GRIS Recensione: la sobria eleganza del dolore di nuova generazione

GRIS

Succede piuttosto di rado che i videogiochi riescano a sconvolgermi. Di solito sono troppo impegnato a salvare il mondo, recuperare tesori o distruggere qualcosa di malvagio, ma a volte arriva qualcosa che smuove sensazioni completamente diverse, un viaggio che abbatte i muri emotivi, sconfigge le negatività intrinseche ed aiuta a raggiungere un punto di sana accettazione. Journey, Brothers: A Tale of Two Sons, To The Moon e Arise: A Simple Story rientrano in questa categoria al pari di GRIS, uno dei titoli più intensi e pregni di significato che abbia mai provato, e che a mio avviso dovrebbero provare tutti. Realizzato da Nomada Studio e pubblicato da Devolver Digital nel dicembre del 2018 su PC, Nintendo Switch e mobile, quattro anni più tardi il gioco arriva anche sulle macchine dell’attuale generazione con la già meravigliosa resa grafica scalata fino a 4K e 120 fps, ed a me non è servito altro per capire che era ormai tempo di immergermi ancora una volta nel suo microcosmo visivo e narrativo, riaffermando il mio amore incondizionato tanto per il lavoro del team iberico quanto per tutte quelle opere videoludiche ritenute, a buon diritto, delle genuine espressioni artistiche.

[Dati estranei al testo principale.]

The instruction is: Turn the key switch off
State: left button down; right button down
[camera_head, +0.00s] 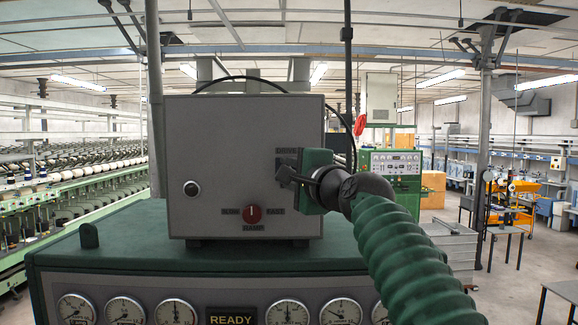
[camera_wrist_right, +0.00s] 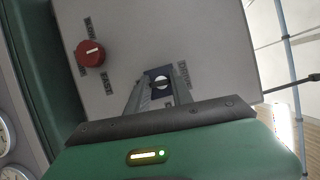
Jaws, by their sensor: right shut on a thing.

GRISGRIS: la sofferenza è muta e possente

GRIS è un gioco che vuole insegnarci qualcosa sulle paure che ci portiamo dentro attraverso una splendida espressione pittorica, un paesaggio sonoro toccante e un gameplay che, a volte, sconfina nella metafora. Nei panni, o meglio, avvolti dal vaporoso mantello della giovane protagonista, anch’ella chiamata Gris (grigio in spagnolo, come pure triste, cupo, lugubre), durante la fase introduttiva assistiamo agli eventi che le fanno perdere la voce e, con essa, i poteri di cui è dotata. Angoscia e dolore prendono inizialmente le fattezze di uno stormo di uccelli che la tormentano mentre un’opprimente debolezza le ottunde i sensi, rendendola incapace persino di mettere un piede davanti all’altro. Il suo è un viaggio per recuperare una forza astratta e personale, diretto verso la riscoperta di sé ed il raggiungimento di una pace che sembra irrimediabilmente perduta. Lo stile estetico del gioco viene reso con morbidi acquerelli che infondono la sensazione di essere stati dipinti a mano, leggeri e ariosi da principio per poi assumere toni sempre più vivaci e movimentati con il prosieguo dell’avventura. Il comparto artistico non è immutabile come le tecniche impiegate in un cel-shading generico: al contrario, si basa su strati di modelli e di forme che diventano più complessi con il trascorrere del tempo, assumendo financo una certa profondità grazie a svariati elementi di parallasse che sorprendono e deliziano.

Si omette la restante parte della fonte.